> [Dataset extract]:

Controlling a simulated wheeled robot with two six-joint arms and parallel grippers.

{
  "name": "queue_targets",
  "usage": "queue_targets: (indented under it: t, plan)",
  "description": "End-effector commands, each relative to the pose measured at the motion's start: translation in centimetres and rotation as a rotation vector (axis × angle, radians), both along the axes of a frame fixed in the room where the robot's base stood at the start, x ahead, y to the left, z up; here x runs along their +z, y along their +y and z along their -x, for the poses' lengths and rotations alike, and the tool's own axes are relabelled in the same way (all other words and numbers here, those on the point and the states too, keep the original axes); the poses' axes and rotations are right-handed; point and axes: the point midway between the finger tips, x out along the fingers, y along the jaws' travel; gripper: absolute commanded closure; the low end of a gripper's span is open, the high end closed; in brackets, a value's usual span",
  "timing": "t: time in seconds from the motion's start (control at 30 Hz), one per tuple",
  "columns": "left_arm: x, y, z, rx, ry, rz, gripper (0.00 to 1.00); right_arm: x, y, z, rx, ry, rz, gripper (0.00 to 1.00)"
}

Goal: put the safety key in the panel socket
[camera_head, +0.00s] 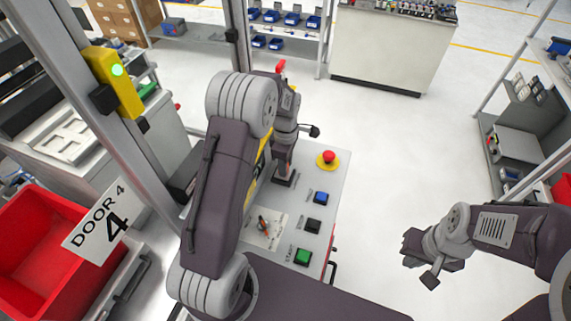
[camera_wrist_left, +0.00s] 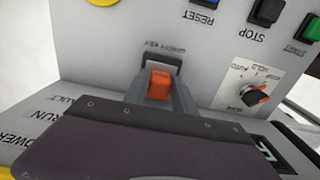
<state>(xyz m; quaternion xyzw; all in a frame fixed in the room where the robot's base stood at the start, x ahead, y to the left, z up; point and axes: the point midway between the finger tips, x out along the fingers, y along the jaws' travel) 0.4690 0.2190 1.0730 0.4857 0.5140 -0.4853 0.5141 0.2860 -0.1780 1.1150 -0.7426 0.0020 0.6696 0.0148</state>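The safety key appears as an orange-red block (camera_wrist_left: 158,84) in the left wrist view. It sits between the grey fingers of my left gripper (camera_wrist_left: 160,92), which are shut on its sides. A dark-framed panel socket (camera_wrist_left: 163,59) shows just beyond the key on the grey panel. I cannot tell whether the key's lower end is inside it. In the head view, my left gripper (camera_head: 286,178) points down at the panel top (camera_head: 318,178), and my arm hides much of this area. My right gripper (camera_head: 415,250) is off to the right, over the floor; its fingers are unclear.
The panel carries a red emergency stop (camera_head: 328,158), a blue button (camera_head: 321,198), a black button (camera_head: 313,226), a green button (camera_head: 303,257) and a rotary selector (camera_head: 263,226). A post with a yellow box (camera_head: 114,82) and a red bin (camera_head: 45,245) stand left. Floor right of the panel is clear.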

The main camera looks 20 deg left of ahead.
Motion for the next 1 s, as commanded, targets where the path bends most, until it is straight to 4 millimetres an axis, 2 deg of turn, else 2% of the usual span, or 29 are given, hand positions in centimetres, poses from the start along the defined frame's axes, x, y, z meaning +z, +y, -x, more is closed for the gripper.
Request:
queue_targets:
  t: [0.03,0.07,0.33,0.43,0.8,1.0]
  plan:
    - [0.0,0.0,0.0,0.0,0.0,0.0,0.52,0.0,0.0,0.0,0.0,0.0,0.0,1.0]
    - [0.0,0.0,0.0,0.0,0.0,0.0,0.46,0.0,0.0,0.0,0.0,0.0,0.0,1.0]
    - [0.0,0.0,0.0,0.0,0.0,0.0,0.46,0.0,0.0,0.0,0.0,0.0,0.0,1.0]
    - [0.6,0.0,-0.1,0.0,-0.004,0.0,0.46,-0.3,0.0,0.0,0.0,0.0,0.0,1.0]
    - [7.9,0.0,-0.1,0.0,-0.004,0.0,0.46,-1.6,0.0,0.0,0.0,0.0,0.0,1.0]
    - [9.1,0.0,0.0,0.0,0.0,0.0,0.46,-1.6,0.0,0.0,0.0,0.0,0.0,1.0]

> [Given problem]:
Reproduce each line of the material containing the word "from".

> [Output of the exercise]:
  "timing": "t: time in seconds from the motion's start (control at 30 Hz), one per tuple",
Motion for the next 1 s, as commanded, targets where the path bends most, until it is straight to 4 millimetres an axis, 2 deg of turn, else 2% of the usual span, or 29 are given, hand positions in centimetres, poses from the start along the defined frame's axes, x, y, z meaning +z, +y, -x, more is closed for the gripper.

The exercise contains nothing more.